Numerical modelling and comparison of the temporal evolution of mantle and tails surrounding rigid elliptical objects in simple shear regime under stick and slip boundary conditions

Structures associated with rigid inclusions are a rich source of evidence to understand the local deformation regime. The behaviour of rigid objects in modelled here as being immersed in a linear Newtonian fluid with either (i) a stick boundary condition (continuity of stress and velocity across the boundary) or (ii) a slip boundary condition (continuity of boundary normal stress and velocity across the boundary with zero shear stress at the boundary). Of particular interest are the types of structures developed in a concentric region adjacent to the object termed the mantle.
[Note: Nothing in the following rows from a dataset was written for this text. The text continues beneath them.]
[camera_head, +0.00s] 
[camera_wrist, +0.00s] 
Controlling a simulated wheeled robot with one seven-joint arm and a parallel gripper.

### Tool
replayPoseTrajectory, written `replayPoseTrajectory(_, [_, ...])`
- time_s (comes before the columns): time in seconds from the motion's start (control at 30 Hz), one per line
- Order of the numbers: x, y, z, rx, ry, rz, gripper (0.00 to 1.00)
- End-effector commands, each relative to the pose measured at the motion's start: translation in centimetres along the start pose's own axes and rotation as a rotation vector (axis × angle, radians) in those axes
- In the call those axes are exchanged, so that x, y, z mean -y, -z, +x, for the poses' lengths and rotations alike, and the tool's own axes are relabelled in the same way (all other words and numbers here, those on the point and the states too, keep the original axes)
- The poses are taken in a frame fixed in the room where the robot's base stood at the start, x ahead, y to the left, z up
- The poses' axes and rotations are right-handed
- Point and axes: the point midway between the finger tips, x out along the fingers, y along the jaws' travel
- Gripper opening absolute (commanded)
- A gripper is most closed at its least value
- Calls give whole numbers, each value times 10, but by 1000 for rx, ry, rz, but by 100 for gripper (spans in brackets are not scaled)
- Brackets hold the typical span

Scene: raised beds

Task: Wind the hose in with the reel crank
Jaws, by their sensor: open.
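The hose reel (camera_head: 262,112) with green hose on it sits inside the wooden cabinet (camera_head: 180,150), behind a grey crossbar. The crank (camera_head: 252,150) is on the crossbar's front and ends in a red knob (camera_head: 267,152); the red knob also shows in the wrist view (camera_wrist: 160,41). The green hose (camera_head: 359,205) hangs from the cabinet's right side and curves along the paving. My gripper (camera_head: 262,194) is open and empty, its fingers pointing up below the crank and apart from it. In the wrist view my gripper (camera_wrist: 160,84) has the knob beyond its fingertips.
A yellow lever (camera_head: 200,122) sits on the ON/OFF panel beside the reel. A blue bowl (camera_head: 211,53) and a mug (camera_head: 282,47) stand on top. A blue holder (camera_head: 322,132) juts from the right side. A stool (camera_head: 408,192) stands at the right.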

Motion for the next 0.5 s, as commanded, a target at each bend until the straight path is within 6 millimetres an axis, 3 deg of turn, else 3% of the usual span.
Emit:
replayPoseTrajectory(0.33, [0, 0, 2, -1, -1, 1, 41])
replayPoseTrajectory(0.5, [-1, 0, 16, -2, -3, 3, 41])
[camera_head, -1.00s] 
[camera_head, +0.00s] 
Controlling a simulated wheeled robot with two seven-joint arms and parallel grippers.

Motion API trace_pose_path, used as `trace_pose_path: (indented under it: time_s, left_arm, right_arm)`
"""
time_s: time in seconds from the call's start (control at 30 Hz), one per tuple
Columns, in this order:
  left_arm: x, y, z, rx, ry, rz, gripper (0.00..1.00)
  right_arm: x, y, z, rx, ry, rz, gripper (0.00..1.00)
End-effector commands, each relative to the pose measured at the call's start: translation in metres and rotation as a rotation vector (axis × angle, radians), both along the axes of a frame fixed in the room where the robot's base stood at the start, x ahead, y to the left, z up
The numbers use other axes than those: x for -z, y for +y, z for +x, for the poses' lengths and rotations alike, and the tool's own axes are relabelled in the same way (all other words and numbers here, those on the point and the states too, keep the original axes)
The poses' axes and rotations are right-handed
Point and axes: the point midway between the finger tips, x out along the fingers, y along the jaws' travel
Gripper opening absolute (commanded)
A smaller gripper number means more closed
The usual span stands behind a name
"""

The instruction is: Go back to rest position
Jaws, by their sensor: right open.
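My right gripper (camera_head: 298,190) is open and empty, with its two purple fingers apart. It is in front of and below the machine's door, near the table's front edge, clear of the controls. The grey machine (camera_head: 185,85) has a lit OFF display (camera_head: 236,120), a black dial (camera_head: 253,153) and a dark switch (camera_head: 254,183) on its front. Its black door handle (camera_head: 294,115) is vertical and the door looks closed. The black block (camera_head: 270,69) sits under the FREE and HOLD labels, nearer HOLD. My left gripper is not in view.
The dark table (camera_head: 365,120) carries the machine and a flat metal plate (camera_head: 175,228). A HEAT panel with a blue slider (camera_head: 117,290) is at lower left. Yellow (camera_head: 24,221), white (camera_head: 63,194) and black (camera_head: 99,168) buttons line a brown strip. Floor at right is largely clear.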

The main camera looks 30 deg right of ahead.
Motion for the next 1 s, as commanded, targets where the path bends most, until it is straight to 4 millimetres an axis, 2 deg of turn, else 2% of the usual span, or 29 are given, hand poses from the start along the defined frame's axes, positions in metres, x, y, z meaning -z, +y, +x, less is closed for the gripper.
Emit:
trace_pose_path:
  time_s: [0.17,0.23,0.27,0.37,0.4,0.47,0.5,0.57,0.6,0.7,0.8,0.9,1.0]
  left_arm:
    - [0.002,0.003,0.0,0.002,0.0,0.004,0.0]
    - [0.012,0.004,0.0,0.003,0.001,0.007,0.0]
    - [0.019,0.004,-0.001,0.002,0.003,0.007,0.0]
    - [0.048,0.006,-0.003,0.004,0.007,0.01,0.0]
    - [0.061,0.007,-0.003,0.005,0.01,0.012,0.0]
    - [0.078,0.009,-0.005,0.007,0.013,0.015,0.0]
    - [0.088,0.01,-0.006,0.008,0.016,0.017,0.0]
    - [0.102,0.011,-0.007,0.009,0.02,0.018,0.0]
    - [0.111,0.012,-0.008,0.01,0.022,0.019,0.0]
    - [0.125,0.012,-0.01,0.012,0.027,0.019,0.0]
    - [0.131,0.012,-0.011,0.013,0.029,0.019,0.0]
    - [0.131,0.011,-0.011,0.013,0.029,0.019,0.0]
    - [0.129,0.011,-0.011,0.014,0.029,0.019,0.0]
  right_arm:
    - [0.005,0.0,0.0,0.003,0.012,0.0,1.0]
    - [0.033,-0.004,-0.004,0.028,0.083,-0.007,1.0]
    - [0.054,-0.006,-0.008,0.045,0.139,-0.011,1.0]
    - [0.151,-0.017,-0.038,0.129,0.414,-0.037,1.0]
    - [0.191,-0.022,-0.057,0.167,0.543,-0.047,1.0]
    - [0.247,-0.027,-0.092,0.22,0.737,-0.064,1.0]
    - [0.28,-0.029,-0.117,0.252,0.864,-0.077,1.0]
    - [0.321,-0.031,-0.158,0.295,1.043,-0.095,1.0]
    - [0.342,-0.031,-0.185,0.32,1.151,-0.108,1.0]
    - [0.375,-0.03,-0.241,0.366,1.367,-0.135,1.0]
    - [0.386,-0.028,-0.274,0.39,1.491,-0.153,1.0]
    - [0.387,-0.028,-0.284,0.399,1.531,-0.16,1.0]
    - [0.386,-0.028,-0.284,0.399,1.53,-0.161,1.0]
A model of the displacement of points around the inclusion comprises a set of ordinary differential equations which are solved numerically. A comprehensive set of simulations for a variety of mantle sizes, object aspect ratios, initial orientations as well as different boundary conditions has been performed. A comparison between natural examples and model output indicates a level of consistency. The resulting structures differ in detail and in a broader sense. In general δ-type structures only develop when stick boundary conditions are in operation. In contrast, σ-type structures at high strain are restricted to slip boundary conditions. Slip conditions also tend to be the source of complex mantle types involving more than one generation of mantle structures or wings. Furthermore, our model indicates that using asymmetry of orientation of objects relative to the shear direction may be problematic when used alone, particularly if stick boundary conditions prevail but that together with mantle structures there is less chance of confusion. •Model of mantle structures around rigid objects with stick and slip boundary conditions.•Numerical solution presented in graphical form.•Resulting structures differ in detail and in a broader sense between stick and slip cases.•Natural examples are comparable to model output.